Sweat rolls down my forehead and into my eyes as I work to finish the final portion of my task. I am working in the hot, summer sun volunteering at an REI trail stewardship event, but, I’m not deep in the woods, clearing a trail through the wilderness – instead I am in Newhallville, a community just north of Yale University in New Haven, Connecticut standing next to a tall, concrete wall.
Today’s stewardship project involves painting a mural along the Farmington Canal Heritage Trail. Local artist, Kwadwo Adea, is the creative mind behind a women’s empowerment mural depicting seventeen women from all cultures and walks of life. I’ve never painted anything other than my bedroom walls, but today I find myself focused on brushing Juanita Anita’s dress with a fresh coat of burgundy paint.
Kwadwo met Juanita Anita while working together on a previous mural project in Guatemala and he let me know that Anita’s dress is actually “a huipiles,” which is “the vibrantly embroidered bird and flower designs worn by indigenous Mayan women.” Juanita Anita towers 18 feet high, so this is no quick and easy painting project. Kwadwo has outlined Anita’s depiction on the wall and I am painting in the lines in a larger-than-life color-by-number.

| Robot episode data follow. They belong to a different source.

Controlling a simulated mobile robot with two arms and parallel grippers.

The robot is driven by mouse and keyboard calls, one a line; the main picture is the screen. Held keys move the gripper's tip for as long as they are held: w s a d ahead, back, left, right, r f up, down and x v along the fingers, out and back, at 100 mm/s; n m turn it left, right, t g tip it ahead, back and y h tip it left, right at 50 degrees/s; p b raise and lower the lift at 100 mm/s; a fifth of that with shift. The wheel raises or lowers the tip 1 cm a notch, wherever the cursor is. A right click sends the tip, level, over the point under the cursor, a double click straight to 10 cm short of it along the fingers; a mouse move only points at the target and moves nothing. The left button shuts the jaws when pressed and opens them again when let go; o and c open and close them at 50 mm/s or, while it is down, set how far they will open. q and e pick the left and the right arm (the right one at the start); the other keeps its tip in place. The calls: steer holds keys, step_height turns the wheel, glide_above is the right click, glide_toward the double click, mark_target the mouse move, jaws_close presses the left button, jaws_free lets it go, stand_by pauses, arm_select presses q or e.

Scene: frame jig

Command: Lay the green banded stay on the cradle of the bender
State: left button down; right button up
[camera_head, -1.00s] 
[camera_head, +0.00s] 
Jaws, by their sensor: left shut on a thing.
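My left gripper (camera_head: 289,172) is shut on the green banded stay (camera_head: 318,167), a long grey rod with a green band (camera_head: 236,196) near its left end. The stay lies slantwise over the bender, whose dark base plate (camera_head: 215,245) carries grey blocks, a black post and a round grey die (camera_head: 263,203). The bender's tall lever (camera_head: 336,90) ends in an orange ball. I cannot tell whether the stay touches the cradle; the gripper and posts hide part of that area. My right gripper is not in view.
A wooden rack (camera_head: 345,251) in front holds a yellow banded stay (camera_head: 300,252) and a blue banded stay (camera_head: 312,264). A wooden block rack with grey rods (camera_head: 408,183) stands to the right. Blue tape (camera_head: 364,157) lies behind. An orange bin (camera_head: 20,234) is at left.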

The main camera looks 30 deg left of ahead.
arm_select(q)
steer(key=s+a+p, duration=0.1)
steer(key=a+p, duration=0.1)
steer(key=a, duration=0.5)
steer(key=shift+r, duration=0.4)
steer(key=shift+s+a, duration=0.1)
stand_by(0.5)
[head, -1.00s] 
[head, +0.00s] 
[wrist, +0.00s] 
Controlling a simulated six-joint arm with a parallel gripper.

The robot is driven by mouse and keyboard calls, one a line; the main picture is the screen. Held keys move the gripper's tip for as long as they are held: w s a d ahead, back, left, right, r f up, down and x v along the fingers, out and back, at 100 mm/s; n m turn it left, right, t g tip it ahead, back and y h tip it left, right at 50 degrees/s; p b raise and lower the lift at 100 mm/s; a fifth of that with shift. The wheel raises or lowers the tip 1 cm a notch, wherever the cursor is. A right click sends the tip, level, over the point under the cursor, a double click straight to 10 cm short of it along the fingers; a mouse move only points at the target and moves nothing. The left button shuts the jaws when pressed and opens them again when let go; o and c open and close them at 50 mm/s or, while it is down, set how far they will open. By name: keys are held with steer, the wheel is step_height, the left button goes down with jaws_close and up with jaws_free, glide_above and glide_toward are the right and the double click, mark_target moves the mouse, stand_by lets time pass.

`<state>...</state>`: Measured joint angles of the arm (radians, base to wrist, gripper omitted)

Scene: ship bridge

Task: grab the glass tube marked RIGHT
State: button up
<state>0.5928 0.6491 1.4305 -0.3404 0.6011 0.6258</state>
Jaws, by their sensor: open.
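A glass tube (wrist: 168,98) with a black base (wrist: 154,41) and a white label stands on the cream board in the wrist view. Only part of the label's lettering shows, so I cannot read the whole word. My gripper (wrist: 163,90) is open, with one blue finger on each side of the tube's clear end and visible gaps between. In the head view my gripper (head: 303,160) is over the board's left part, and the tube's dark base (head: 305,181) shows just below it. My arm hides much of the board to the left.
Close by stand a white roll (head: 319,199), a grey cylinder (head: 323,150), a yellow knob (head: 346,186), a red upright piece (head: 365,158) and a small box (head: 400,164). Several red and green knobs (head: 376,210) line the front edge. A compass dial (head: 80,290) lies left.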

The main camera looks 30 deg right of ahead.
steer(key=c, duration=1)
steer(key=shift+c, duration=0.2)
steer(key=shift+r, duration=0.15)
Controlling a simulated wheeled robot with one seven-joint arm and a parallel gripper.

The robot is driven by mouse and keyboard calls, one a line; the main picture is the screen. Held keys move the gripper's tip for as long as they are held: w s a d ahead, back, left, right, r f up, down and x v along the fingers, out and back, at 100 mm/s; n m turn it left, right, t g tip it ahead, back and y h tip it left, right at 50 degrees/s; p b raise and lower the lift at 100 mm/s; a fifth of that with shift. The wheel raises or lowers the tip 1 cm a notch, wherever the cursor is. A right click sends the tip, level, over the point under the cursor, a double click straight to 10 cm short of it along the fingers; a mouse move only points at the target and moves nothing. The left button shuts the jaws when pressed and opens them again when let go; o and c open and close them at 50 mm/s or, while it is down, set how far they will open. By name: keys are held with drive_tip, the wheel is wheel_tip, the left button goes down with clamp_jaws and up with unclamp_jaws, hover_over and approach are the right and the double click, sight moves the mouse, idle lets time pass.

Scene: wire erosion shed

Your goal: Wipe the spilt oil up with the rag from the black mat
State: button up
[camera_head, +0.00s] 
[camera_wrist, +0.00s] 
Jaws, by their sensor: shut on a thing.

All seventeen women depicted in the mural differ in age, culture, and size yet they all look out over the bike path with the same confident gaze as they raise a torch symbolic of the Statue of Liberty. These women are real, inspirational individuals from the local community and abroad. My favorite character on the wall is Hanifa Nayo Washington, a local New Haven musician and cultural activist. Her intrepid stance invokes feeling of protection and assurance.
As unique as the project is, perhaps the most remarkable feat is how integrated the community is to the creation of the mural! One of the women depicted in the mural is Diane Brown, the well-loved local community librarian. Before Kwadwo ever touched a paintbrush to this wall, he held three public forums to engage the community and hear opinions on the mural. The results of these forums are clearly evidenced by the strong community participation in the project.
The “rail-trail,” as the Farmington Canal Heritage Trail is called locally, is a paved bike path that runs north from New Haven, Connecticut all the way to Northampton, Massachusetts, connecting eleven towns throughout the heart of Connecticut. This 80-mile, multi-use trail provides recreational users with an off-road venue for biking, walking, running and even rollerblading. The trail is integral to Connecticut’s outdoor recreation economy. According to Lisa Fernandez, president of the Farmington Rail-to-Trail Association, “the trail generates millions of dollars in local revenues.” She adds, “Mr. Adae’s mural enlivens a section of the trail adjacent to a local industrial zone, humanizing it with visual stories of the importance of women to the fabric of the community in which the trail is embedded.”
Here in this section of Newhallville the neighborhood is grittier than the ordered stonework buildings just blocks away at Yale. However the community spirit is very much alive! Runners and bikers greet Kwadwo by name as they pass by on the trail. The volunteers working on the mural represent the diversity you would expect to find in a multi-cultural city. I strike up a friendly conversation with a fellow “fledgling artist” as we work side-by-side on the mural. An hour quickly passes, and we are ready for a break from the summer heat.
Thankfully a school bus pulls up filled to the brim with children from a local after school program who are excited to contribute to the mural. I gratefully pass off my paint brush as Kwadwo cheerfully doles out paint cans and gives directions to a new crew of eager artists. I go over to the nearby ice cream truck, thoughtfully provided by REI as a thank-you to all the volunteers. REI has funded a large portion of this project with a $5000 grant from the local store in nearby Milford, Connecticut.
The co-op awarded the grant to the Farmington Rail-to-Trail Association, a non-profit that exists to increase developments along the rail-trail. Neil Johnson, the REI Milford store manager, could not be more ecstatic about the project. “I was stoked about the idea of applying REI Grant money to this project because it connects with what we stand for on so many levels.,” says Neil. “The mural itself embodies the Force of Nature movement. At its core the project builds community between a wide variety of stakeholders from the local neighborhood with limited open space, to the nearby university and the suburbs beyond. Perhaps even more importantly the new outdoor space created encourages folks from all stations in life to get outside and enjoy some fresh air. What could be better?”
As I sit in the shade, eating ice cream, and watching the mural come alive before my eyes I am struck by the beauty of the project. Although the confident poise of the seventeen women is both striking and inspiring, I am most moved by my new community of friends who came together to work outside in the summer heat to support a cause they believe in.
The mural will be finished at the end of August. If you would like to see the mural for yourself, it is located alongside the Connecticut portion of Farmington Canal Heritage Trail between Goodrich Street in Hamden and Bassett Street in New Haven.